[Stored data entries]
§
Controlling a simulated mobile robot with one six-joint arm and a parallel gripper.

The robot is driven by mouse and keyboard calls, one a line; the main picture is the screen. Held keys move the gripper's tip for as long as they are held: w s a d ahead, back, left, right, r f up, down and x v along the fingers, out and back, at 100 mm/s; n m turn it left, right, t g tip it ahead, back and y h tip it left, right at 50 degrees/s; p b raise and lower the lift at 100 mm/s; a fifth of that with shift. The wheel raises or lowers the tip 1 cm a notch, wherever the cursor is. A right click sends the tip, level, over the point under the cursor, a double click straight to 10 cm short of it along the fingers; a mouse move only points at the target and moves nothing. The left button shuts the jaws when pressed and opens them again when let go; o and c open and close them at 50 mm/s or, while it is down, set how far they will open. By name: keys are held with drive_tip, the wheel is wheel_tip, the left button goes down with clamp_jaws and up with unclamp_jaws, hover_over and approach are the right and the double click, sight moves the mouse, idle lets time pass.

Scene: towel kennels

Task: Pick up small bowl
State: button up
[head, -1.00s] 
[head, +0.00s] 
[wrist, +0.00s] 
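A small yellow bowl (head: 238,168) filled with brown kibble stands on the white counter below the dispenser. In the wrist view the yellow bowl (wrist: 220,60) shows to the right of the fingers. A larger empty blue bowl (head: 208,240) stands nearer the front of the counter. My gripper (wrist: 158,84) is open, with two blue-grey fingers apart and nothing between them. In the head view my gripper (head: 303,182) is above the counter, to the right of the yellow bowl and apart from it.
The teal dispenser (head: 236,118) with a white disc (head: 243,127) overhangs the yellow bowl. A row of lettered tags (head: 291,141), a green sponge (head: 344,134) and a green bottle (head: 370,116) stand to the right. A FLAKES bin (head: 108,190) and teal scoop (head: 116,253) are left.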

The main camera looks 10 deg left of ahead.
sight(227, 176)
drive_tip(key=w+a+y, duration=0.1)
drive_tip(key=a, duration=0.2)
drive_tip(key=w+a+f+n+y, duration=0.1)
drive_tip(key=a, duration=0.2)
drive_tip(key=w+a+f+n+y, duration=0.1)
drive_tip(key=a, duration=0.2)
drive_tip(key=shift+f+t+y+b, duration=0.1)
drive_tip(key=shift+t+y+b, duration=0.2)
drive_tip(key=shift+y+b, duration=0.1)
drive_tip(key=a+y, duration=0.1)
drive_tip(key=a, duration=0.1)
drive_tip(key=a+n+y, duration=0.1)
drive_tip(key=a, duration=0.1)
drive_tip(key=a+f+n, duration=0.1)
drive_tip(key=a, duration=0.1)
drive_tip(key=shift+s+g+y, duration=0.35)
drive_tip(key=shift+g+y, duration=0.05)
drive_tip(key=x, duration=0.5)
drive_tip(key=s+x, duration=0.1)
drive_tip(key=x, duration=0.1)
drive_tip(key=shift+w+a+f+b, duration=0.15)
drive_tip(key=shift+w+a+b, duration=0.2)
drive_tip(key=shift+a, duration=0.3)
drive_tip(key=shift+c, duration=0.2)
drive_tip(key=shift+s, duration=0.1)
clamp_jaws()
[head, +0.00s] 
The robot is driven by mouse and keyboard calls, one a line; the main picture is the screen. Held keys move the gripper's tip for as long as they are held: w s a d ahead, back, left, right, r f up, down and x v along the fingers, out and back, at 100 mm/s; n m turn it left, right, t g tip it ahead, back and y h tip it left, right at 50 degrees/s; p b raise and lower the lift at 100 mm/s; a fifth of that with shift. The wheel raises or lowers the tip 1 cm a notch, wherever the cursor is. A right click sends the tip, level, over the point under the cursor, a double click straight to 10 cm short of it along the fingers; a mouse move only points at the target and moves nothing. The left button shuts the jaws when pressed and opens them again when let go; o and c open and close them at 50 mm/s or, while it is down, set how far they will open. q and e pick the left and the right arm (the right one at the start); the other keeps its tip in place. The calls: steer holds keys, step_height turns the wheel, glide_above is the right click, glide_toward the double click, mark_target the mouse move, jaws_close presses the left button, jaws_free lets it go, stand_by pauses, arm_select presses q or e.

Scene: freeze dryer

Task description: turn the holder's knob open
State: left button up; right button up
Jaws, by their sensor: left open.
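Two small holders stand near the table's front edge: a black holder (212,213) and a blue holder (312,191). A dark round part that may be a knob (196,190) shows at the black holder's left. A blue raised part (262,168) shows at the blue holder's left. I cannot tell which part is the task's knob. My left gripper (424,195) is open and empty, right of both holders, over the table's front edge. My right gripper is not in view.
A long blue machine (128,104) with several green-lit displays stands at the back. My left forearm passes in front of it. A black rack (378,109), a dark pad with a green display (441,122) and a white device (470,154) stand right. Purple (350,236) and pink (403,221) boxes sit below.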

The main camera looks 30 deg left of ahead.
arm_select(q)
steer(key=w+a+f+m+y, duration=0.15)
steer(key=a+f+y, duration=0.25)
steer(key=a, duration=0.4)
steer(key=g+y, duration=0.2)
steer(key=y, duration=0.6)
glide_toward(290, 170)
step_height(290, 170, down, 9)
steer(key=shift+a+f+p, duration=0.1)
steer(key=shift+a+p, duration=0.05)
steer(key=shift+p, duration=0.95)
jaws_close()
§
**Aim of the task:**
Return every line in the listing that contains the word "Scene".

**Response below:**
Scene: towel kennels
Scene: freeze dryer

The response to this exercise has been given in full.